- [EXERCISE DATA]:
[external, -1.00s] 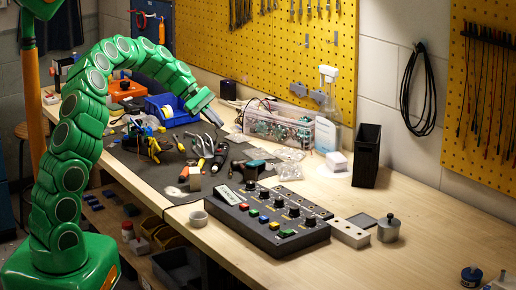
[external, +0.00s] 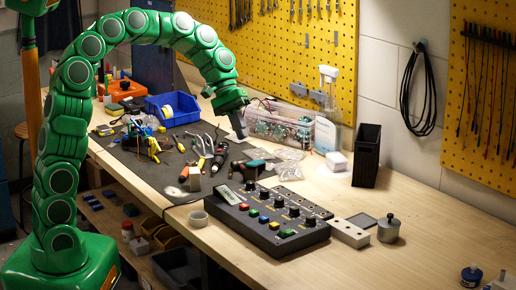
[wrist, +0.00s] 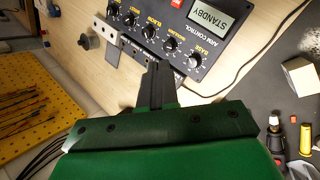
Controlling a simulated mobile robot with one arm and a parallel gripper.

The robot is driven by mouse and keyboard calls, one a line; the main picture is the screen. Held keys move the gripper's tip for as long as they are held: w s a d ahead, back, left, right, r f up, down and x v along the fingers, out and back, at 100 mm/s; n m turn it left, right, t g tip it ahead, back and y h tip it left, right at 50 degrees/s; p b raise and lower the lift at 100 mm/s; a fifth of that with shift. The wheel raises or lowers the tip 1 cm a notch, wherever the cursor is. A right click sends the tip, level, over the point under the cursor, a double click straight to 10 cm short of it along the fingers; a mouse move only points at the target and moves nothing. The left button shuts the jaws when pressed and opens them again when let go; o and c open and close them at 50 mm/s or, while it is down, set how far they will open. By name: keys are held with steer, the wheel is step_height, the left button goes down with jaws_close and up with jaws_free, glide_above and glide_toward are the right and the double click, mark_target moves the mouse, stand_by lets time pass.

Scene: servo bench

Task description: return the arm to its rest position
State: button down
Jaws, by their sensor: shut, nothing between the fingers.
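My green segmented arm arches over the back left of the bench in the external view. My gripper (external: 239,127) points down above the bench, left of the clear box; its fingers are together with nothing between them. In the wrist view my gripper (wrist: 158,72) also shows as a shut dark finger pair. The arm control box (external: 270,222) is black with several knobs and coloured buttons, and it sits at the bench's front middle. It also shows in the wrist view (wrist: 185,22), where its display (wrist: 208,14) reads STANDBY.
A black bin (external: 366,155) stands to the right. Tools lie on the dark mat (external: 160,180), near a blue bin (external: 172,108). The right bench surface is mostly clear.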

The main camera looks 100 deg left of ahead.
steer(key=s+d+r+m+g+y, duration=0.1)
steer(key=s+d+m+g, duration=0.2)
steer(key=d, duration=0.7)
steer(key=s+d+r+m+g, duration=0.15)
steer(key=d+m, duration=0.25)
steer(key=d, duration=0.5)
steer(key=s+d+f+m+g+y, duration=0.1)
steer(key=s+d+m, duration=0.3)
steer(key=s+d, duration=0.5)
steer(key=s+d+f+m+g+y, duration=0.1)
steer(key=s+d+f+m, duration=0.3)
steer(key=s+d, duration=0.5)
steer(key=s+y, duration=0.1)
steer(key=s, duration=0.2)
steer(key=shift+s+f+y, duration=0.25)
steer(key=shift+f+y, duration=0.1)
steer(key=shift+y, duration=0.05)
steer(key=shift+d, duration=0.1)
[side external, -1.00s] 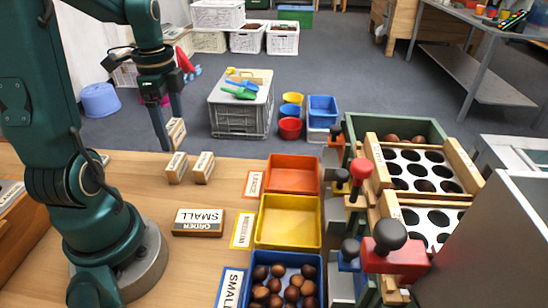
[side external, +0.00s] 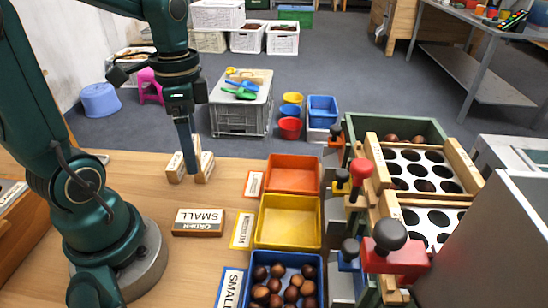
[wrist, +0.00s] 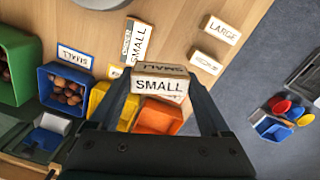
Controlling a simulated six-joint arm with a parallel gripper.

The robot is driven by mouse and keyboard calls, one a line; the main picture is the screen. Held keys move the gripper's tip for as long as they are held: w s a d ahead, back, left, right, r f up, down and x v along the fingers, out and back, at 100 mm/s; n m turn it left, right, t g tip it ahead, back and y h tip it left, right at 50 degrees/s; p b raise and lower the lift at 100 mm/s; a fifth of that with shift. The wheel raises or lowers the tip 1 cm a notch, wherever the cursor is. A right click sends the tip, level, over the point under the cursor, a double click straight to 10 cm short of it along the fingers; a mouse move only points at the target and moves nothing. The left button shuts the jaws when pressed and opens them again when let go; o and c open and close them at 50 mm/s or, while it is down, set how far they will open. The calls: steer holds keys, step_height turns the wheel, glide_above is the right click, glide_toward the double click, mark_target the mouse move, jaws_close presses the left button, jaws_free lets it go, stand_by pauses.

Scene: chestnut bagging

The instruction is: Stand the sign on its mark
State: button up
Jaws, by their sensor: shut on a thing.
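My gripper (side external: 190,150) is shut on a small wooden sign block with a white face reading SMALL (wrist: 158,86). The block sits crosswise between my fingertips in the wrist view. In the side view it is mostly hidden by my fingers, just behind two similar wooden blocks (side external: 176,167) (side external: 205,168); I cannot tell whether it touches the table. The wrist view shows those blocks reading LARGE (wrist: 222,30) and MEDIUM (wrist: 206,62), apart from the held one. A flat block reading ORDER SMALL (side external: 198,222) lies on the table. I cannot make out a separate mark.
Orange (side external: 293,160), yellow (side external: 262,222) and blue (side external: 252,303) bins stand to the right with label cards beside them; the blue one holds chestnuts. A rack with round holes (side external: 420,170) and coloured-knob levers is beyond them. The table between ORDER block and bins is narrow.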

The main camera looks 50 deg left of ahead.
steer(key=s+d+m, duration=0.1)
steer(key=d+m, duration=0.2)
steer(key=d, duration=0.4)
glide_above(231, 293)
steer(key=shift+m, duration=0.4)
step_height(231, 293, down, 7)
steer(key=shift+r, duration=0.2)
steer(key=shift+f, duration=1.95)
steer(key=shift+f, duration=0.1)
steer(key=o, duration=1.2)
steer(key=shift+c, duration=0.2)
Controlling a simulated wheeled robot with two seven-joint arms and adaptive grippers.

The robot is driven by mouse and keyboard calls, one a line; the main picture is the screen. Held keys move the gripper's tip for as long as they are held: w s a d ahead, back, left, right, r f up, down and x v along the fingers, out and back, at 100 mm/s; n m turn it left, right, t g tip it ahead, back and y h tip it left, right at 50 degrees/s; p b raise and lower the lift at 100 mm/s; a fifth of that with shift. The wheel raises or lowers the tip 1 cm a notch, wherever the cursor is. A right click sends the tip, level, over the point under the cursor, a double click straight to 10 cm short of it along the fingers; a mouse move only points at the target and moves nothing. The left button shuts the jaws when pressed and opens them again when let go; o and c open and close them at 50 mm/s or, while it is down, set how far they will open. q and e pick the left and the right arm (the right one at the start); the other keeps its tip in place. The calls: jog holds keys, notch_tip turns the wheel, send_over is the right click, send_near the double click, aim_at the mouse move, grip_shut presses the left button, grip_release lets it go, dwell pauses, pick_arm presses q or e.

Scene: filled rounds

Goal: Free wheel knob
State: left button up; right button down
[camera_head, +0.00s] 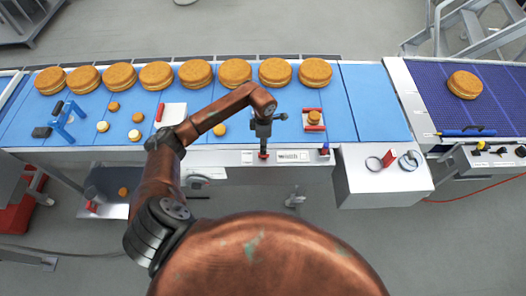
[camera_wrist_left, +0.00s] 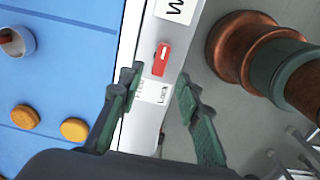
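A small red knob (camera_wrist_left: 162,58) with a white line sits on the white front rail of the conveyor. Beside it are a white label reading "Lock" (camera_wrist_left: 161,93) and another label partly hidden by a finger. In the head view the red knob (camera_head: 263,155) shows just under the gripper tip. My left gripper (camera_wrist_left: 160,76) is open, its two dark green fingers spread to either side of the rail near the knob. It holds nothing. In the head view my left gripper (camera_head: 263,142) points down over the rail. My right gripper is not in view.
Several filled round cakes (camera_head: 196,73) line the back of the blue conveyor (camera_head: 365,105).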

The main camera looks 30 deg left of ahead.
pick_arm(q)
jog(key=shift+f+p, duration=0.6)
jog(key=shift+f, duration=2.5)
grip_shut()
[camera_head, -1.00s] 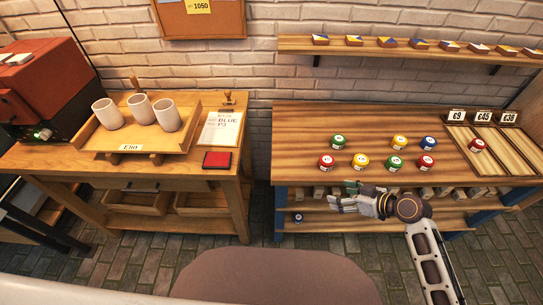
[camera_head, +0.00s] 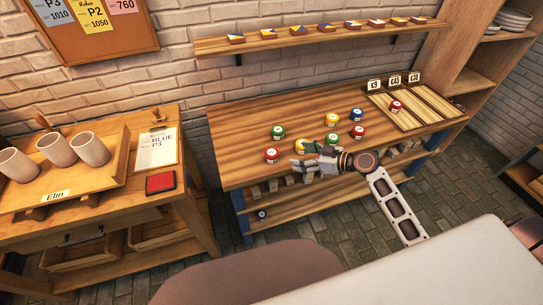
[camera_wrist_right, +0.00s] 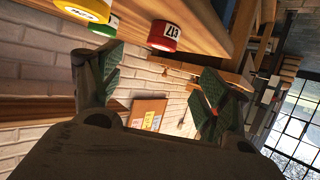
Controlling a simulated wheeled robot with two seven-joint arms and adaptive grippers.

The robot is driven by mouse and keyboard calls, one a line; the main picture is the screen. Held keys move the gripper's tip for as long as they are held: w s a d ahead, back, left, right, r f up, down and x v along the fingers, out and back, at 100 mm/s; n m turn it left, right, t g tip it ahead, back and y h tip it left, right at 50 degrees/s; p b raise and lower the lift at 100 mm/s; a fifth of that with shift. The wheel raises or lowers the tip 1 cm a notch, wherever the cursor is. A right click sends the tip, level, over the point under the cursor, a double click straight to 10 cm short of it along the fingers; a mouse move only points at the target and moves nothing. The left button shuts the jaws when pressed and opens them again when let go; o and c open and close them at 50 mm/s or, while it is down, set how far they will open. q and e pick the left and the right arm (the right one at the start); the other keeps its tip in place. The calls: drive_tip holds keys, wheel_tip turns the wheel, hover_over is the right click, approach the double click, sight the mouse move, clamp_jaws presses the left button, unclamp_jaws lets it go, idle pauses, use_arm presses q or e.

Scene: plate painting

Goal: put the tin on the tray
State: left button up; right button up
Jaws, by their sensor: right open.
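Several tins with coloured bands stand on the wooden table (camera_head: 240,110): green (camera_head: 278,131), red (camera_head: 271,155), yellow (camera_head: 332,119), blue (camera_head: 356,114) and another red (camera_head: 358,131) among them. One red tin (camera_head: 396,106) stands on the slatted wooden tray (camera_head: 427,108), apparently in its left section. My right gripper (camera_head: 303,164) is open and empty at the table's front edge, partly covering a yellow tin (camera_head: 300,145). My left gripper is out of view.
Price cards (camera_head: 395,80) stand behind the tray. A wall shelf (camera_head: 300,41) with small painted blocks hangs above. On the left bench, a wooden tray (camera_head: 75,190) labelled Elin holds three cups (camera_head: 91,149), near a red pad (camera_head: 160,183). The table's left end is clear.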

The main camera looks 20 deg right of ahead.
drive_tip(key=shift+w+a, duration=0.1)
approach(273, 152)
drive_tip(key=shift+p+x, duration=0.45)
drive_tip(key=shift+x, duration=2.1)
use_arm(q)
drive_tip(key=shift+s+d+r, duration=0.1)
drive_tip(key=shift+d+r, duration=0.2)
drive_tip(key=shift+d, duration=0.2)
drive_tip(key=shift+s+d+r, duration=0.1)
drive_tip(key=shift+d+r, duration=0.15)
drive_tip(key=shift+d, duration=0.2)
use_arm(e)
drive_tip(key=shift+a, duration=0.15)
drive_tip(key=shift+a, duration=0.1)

- [EXERCISE OBJECTIVE]: From the listing, tally every line with the word "Goal" in it and give only the tally.

- [ANSWER TO THIS TASK]: 2